In a more cosmopolitan age of Danish drama, Polish supermarkets and Sigur Ros, the idea of not understanding a word of what’s being sung or said but appreciating the musical sound is commonplace. In the early 80s, Liz Fraser’s bulletins from another dimension seemed peculiar and, to some, impenetrable. To those who succumbed, they were ours to decipher. I got the feeling I’d been cheated when, in the early 90s, she started to string sentences together.

Ivo does not tinker with the verse-chorus-bridge orthodoxy of rock. It even has a guitar solo – which is a bit like letting off a firework during a fireworks display. But in every other way it was unlike anything else at the time. (As a drummer, it’s odd for me to cleave so closely to music that dispenses with one – as I subsequently would with Carter USM and had already done with Sisters Of Mercy – but there’s nothing a man behind a kit could do to improve this rapturous, skyscraping sound.) There was jazz and there were marimbas, scratchy guitars and fisherman’s caps in the early-to-mid 80s. None were to be found here. Even the other acts on 4AD, whose sleeves looked like the Cocteaus’, didn’t sound like the Cocteaus.

Rob and I – superfans, remember – met Liz Fraser and Robin Guthrie in the bar at the University of London Union in 1985, at a 4AD gig whose bill included instrumentalists Dif Juz (we’d bought their records, too, without having heard a note) and the Wolfgang Press (why, of course). Too enraptured at seeing our clay-footed gods not to approach them, I allowed Rob to make contact, and joined him once he’d broken the ice by showing them the ticket to a GLC gig they were supposed to be headlining, but which had been cancelled. (We kept the tickets as souvenirs rather than get our money back.) Robin and Elizabeth, as we now intimately knew them, seemed not to know anything about the gig and were momentarily intrigued. We had our “in”. Nothing profound was exchanged. They were shyer than we were. When the headliner went on, we accompanied them back into the hall. Liz had added playful backing vocals to an iconoclastic Wolfgang Press cover of Respect, and Rob asked her if she was getting up onstage. She shook her head and we dispersed into the overcoated throng.

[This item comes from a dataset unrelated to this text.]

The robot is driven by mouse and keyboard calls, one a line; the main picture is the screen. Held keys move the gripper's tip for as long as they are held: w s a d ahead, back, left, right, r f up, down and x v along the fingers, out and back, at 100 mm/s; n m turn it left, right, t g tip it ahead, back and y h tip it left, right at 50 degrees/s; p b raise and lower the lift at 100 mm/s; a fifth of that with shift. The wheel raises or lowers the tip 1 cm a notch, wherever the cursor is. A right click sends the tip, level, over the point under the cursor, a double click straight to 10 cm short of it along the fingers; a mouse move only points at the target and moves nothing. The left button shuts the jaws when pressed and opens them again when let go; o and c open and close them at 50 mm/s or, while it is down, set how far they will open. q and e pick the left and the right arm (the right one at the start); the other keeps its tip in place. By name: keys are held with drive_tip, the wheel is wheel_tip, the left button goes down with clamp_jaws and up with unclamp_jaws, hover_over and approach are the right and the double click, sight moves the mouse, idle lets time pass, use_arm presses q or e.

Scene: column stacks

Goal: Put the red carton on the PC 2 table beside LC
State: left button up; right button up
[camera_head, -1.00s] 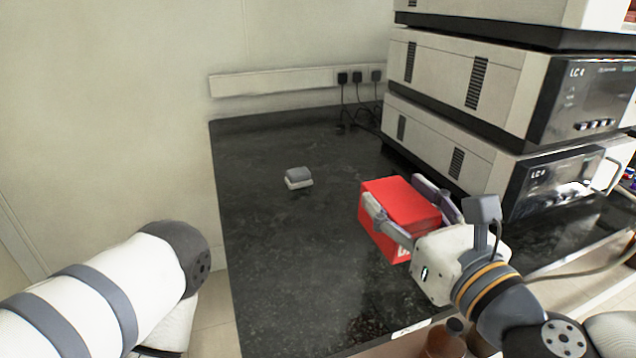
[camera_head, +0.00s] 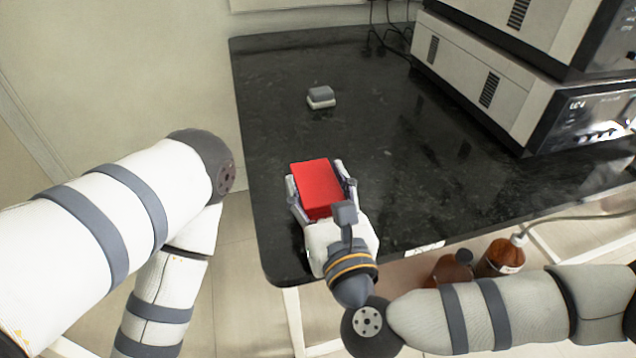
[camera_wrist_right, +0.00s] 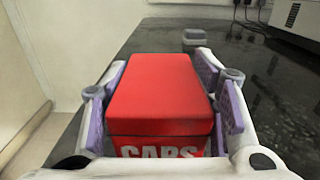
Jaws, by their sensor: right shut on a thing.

I eventually seized my chance to interview them for the NME in 1990 for Heaven Or Las Vegas. It would have been the cover story if not for the Pet Shop Boys, but we ran it across the centre pages, and my circle was squared. They didn’t say much on that occasion either, although I reminded them of our first meeting at ULU, and, a few years later, managed to wangle it for Rob to interview them, briefly, for Q, when I’d taken him on as technology ed and the Cocteaus did an early streamed gig on a new thing called the Internet.

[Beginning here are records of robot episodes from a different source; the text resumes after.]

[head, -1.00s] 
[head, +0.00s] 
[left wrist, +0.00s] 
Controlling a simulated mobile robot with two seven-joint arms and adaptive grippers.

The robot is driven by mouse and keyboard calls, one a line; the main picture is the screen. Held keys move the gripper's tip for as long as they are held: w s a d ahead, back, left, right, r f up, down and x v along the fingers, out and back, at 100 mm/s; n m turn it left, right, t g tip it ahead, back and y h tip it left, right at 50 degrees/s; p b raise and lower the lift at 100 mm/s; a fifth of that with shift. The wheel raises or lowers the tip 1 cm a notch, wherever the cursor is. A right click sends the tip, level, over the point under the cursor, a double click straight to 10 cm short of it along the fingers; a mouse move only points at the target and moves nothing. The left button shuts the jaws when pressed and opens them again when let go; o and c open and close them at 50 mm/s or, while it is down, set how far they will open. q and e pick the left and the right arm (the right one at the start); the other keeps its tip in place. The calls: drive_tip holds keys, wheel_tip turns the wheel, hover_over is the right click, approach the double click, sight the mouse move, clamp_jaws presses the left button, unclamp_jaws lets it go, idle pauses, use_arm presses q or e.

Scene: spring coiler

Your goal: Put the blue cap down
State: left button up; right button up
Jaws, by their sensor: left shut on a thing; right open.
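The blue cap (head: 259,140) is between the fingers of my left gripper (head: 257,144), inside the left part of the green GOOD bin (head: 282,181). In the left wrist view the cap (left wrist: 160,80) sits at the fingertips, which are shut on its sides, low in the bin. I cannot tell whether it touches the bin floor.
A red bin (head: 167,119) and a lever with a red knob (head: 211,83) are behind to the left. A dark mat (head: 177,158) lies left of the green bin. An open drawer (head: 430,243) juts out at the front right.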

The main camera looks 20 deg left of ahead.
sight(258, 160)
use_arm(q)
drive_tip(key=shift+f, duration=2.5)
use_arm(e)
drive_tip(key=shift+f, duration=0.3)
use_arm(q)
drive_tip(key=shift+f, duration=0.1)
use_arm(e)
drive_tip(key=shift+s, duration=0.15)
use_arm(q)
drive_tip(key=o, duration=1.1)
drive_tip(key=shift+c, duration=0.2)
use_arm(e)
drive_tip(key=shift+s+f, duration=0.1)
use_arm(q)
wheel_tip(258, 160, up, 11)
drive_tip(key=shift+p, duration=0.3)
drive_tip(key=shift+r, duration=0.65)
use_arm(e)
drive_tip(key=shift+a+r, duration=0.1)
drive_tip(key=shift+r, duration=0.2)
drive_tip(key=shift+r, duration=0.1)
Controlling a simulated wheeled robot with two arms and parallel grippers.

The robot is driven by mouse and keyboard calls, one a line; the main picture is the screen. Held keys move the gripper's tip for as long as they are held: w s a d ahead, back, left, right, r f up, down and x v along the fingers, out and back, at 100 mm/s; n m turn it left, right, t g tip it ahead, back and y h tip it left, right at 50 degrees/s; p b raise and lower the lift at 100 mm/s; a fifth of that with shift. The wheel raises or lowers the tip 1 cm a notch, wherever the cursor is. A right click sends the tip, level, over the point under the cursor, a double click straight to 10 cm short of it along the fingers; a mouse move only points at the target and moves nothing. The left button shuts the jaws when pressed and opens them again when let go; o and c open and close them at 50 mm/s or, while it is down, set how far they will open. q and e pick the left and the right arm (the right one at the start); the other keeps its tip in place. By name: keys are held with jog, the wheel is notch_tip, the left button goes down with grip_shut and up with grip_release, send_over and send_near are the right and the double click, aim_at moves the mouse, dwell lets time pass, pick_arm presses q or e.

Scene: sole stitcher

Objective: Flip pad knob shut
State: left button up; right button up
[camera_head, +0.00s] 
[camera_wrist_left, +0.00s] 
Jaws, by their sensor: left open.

In 1993, Guthrie unloaded some post-rehab, 12-step coke confessions into my tape recorder in Brussels, and in 1996, I went to his house to interview he and Liz, then separated, for a record company bio. We never became friends, which means I am allowed to carry on loving Treasure.

When I listen to Ivo today, it takes me back to sitting in the dark as a first-year and thinking beyond the instant coffee and Marlon Brando postcards. I never ever went off the Cocteau Twins, but will always prefer their earlier, more incandescent fireflies.